Signe d’une censure non déclarée : une seule chaîne de télévision a rapporté quelques détails de ce débat. Le premier vice-premier ministre, Oleg Soskovets, promu coordinateur de la crise tchétchène, a réuni, vendredi, les responsables des principaux médias pour leur faire part de son mécontentement. Certes, dans les milieux proches du pouvoir, on entend souvent dire qu’il faut un contrôle de l’information ” comme cela se fait partout dans le monde en cas de guerre, comme les Américains l’ont fait durant la guerre du Golfe “. Encore faudrait-il que la Russie y soit prête. Ce qui manque pour assurer ce contrôle, ce n’est pas tant l’absence de motivations ” idéologiques ” mais, tout simplement, l’incapacité totale, vu le désordre ambiant, à appliquer de telles mesures. Il faudrait, au minimum, un décret de Boris Eltsine instaurant l’état d’urgence, décision que le conseil de la Fédération n’approuverait sans doute pas. Revenus précipitamment vendredi de la zone de guerre, les trois ” ministres des forces ” (armée, intérieur et FSK), comme le nouveau représentant de Moscou dans le nord-Caucase, Nikolaï Egorov, tentaient d’obtenir la promulgation d’un tel décret par le président.

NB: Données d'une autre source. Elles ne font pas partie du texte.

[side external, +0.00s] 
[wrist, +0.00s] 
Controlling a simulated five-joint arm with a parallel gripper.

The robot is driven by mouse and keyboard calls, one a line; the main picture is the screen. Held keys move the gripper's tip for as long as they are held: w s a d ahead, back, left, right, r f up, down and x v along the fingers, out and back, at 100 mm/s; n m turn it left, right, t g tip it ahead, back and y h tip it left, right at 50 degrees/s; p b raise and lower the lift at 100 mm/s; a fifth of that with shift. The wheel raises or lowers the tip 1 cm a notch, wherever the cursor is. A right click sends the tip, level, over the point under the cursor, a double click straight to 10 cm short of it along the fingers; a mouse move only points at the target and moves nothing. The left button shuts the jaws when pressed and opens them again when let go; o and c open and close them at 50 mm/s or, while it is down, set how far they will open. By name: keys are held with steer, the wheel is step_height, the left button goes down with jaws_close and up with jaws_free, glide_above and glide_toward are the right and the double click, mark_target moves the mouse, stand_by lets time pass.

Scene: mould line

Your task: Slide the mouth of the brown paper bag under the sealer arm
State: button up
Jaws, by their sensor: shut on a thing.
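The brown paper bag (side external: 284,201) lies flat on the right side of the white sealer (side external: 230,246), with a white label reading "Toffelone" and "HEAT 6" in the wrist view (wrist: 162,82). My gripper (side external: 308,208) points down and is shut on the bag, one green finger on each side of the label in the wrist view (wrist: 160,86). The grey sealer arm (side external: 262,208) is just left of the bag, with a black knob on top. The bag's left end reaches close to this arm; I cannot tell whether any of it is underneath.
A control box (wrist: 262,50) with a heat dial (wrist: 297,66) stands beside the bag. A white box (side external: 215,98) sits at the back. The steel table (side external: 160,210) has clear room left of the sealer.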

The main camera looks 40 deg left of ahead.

Dans les zones de conflit, les combats se sont calmés, après la prolongation de l’ultimatum de Moscou et son offre de ” négociations sans conditions préalables “. Cette offre est, en fait, accompagnée d’une condition irréalisable, en forme, elle aussi, d’ultimatum : que les Tchétchènes déposent les armes. D’accord pour ces négociations, a répondu Djokhar Doudaev, le président, mais à condition que l’armée russe se retire.
Des officiers qui n’ont pas perdu tout bon sens, des médias qui jouissent encore d’une certaine liberté : c’est sans doute ce qui permet encore d’avoir quelques espoirs sur l’issue de la crise tchétchène.